Gerçek medeniyet—başkasının içsel dünyasına duyulan saygı ile ölçülür.
Bugün birçok gelişmiş ülkede;
— Gece saatlerinden sonra gürültünün yasaklanması,
— Kütüphane ve okul çevrelerinde sessizlik kuralları,
— Yerleşim alanlarında gürültü cezaları
bu incelikli anlayışın göstergesidir.
Sessizlik, artık kişisel bir tercih değil; ortak yaşamın gereğidir.
Bilinç Arttıkça Sessizlik Derinleşir
“Gürültü, düşünsel verimi düşürür; ince düşünceyi öldürür.”
— Schopenhauer
Zihin, sessizlikte derinleşir.
Sessizlik, kalbin kendi sesini yeniden duyabildiği en verimli topraktır.

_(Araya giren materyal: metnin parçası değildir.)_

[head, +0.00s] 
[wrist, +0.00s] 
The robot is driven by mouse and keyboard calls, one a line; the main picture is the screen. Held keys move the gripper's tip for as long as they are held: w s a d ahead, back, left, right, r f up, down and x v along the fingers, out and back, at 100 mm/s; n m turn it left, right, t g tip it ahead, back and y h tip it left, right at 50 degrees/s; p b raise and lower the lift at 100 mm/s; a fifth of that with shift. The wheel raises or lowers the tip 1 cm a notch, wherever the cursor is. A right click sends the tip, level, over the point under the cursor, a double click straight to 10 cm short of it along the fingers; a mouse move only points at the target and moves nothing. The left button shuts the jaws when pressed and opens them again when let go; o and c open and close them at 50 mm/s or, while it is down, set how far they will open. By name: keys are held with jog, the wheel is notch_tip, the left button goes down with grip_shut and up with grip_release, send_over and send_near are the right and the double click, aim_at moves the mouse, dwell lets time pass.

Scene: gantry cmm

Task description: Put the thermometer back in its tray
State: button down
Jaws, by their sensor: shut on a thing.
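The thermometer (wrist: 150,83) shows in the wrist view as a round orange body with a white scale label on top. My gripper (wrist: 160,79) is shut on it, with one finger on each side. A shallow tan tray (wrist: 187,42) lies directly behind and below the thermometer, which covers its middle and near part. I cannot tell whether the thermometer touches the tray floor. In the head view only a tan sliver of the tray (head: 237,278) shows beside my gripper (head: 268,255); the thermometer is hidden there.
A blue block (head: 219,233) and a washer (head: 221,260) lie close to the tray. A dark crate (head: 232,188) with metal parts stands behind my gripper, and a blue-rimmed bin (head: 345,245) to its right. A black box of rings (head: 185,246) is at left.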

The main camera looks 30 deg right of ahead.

Gürültü — kabalığın tezahürü,
Sessizlik — bilincin derinliğidir.
Sessizliğe yönelen kişi, kendi bilincinin kapılarını aralamaya başlar. Bu süreçte duyduğu yalnızca dış dünyanın sessizliği değildir; kendi içindeki ince titreşimleri fark etmeye başlar.
Bu yüzden sessizlik, insanın ruhsal olgunlaşmasında bir eşikten ibarettir:
Zihin sustuğunda, kalp konuşur.
Gürültünün Kabalığı – Sessizliğin Nezaketi
Gürültü, yalnızca rahatsız edici bir ses dalgası değildir;
başkasının iç alanına yapılan bir müdahaledir.
Schopenhauer’a göre gürültüye kayıtsızlık, zihin donukluğunun işaretidir.
İncelmiş bir bilinç ise hem kendi içsel huzurunu hem de başkasının iç alanını önemser.
Sessiz kalabilmek;
- Nezakettir
- Farkındalıktır
- Bilgeliktir
Sessizlik, yalnız olmanın değil, birlikte var olmanın en saygılı hâlidir.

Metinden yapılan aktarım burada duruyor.